# Description of the task:
Copy these lines exactly and nothing else: from the line holding "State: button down" to the line holding "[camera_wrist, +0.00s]", both lines included.

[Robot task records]
····················

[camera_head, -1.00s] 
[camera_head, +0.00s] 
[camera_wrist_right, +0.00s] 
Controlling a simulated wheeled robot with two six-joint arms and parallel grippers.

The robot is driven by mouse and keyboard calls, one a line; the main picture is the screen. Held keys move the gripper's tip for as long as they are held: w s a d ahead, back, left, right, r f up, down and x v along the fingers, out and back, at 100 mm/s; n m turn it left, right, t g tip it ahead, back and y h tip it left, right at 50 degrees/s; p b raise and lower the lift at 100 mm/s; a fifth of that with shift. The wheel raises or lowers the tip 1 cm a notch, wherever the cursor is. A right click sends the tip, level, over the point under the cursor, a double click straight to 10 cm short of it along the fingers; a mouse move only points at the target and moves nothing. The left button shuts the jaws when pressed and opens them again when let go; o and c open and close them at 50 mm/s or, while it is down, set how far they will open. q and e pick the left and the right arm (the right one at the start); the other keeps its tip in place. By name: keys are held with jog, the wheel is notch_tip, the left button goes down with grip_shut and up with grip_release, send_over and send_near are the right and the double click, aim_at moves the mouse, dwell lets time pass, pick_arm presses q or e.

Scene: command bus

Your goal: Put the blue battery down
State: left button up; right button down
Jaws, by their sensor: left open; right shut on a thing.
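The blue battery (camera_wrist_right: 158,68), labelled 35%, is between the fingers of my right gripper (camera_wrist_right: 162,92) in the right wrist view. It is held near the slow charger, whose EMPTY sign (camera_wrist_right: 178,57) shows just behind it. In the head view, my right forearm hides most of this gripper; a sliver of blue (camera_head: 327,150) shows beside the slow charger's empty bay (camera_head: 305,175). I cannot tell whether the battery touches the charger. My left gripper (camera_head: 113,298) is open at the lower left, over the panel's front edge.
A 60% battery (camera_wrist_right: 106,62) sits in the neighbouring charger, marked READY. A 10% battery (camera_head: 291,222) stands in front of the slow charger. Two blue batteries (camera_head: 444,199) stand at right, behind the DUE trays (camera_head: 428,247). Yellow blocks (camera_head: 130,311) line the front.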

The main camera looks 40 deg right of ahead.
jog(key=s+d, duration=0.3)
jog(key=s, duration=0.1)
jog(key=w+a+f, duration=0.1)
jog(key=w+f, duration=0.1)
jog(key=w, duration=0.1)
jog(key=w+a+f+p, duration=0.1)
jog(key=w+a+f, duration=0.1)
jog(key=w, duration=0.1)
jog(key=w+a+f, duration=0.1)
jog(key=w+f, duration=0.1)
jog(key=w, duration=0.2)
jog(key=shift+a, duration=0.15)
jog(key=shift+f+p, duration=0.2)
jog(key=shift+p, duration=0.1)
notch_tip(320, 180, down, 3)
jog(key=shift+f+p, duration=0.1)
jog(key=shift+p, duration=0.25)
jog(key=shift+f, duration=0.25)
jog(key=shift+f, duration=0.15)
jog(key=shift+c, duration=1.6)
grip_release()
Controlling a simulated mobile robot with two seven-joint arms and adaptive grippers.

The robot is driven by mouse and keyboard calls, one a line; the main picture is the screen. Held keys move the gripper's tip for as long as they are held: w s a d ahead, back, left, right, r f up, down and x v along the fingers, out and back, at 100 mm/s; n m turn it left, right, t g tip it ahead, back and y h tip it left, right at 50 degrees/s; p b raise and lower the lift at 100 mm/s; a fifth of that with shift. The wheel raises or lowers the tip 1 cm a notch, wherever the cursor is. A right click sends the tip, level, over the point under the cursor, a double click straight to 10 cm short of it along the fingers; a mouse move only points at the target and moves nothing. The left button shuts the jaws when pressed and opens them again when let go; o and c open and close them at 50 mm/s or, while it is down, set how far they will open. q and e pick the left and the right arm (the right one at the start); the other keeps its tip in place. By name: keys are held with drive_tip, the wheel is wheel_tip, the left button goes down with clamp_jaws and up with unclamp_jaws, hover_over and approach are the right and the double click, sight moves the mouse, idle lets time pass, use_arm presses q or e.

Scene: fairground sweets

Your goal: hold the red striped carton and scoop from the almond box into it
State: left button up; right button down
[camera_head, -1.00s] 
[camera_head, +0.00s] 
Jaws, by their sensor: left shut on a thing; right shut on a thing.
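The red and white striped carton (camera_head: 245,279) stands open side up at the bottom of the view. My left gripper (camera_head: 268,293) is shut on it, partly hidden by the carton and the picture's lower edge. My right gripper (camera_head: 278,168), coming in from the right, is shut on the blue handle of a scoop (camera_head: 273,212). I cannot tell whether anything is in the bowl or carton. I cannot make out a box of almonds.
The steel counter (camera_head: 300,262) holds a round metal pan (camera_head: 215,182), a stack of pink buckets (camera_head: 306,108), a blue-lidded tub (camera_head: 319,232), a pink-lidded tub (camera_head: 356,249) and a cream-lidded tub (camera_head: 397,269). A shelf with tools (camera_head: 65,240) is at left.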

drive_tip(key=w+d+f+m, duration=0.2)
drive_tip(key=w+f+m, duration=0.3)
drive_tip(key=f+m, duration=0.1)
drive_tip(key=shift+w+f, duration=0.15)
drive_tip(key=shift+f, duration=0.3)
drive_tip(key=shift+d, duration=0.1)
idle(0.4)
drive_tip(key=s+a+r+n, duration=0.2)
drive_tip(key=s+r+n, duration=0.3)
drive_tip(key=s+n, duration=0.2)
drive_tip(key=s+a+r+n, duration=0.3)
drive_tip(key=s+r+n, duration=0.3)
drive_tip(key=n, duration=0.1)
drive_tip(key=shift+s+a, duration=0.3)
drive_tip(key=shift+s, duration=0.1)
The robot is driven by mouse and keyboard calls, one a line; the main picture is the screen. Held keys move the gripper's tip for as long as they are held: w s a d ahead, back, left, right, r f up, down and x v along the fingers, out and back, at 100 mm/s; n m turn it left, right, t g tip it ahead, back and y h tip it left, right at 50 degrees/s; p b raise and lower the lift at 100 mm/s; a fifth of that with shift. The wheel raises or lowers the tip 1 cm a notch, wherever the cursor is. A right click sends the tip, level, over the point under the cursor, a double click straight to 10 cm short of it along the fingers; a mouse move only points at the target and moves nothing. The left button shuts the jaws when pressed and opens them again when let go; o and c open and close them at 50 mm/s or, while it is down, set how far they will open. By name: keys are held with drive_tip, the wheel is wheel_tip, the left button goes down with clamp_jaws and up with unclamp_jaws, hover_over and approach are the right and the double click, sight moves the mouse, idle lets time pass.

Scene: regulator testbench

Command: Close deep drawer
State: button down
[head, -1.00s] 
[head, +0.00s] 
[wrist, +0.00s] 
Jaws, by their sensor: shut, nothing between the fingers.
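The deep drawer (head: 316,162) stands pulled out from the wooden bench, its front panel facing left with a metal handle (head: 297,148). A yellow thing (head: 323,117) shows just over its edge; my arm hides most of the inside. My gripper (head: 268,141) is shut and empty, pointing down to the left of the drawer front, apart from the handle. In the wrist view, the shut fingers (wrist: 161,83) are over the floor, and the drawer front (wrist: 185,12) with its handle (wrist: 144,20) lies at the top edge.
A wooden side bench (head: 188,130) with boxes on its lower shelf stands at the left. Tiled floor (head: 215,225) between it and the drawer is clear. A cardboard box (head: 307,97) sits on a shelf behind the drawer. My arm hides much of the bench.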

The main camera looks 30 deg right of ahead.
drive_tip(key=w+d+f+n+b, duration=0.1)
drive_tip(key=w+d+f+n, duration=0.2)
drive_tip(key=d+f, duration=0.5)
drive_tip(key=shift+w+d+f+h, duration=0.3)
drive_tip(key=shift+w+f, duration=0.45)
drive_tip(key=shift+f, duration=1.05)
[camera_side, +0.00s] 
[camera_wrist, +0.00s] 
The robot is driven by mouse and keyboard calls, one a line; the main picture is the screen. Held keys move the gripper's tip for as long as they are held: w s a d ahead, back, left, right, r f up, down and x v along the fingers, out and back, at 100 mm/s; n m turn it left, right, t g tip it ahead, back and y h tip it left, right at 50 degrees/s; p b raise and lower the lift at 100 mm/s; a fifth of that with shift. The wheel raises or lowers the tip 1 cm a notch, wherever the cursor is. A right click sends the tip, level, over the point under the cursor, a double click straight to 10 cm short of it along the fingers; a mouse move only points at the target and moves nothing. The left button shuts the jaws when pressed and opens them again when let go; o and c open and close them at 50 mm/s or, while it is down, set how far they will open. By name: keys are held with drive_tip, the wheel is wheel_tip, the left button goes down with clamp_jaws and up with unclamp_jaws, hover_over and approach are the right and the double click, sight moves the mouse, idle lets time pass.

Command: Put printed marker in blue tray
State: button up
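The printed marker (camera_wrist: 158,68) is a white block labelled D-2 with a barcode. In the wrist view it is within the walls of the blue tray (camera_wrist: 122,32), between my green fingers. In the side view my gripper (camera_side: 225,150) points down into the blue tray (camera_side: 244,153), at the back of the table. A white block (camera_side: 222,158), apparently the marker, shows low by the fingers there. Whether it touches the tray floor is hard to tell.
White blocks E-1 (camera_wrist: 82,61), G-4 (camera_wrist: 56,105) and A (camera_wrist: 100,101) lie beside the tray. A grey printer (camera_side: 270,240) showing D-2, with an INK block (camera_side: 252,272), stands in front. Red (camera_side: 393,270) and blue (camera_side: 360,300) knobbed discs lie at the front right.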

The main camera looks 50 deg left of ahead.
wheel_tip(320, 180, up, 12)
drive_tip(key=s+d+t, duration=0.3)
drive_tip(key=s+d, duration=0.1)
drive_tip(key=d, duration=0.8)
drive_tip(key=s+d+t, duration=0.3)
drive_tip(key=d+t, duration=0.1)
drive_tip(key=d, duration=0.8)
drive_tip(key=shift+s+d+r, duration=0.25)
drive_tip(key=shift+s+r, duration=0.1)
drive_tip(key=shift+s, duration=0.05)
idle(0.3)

····················

# Worked answer:
State: button down
[head, -1.00s] 
[head, +0.00s] 
[wrist, +0.00s] 
Jaws, by their sensor: shut, nothing between the fingers.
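The deep drawer (head: 316,162) stands pulled out from the wooden bench, its front panel facing left with a metal handle (head: 297,148). A yellow thing (head: 323,117) shows just over its edge; my arm hides most of the inside. My gripper (head: 268,141) is shut and empty, pointing down to the left of the drawer front, apart from the handle. In the wrist view, the shut fingers (wrist: 161,83) are over the floor, and the drawer front (wrist: 185,12) with its handle (wrist: 144,20) lies at the top edge.
A wooden side bench (head: 188,130) with boxes on its lower shelf stands at the left. Tiled floor (head: 215,225) between it and the drawer is clear. A cardboard box (head: 307,97) sits on a shelf behind the drawer. My arm hides much of the bench.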

The main camera looks 30 deg right of ahead.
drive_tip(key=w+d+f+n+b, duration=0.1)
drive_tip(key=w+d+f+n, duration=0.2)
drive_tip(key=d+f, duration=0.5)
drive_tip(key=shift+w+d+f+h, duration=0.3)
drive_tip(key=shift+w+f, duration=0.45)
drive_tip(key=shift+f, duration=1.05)
[camera_side, +0.00s] 
[camera_wrist, +0.00s] 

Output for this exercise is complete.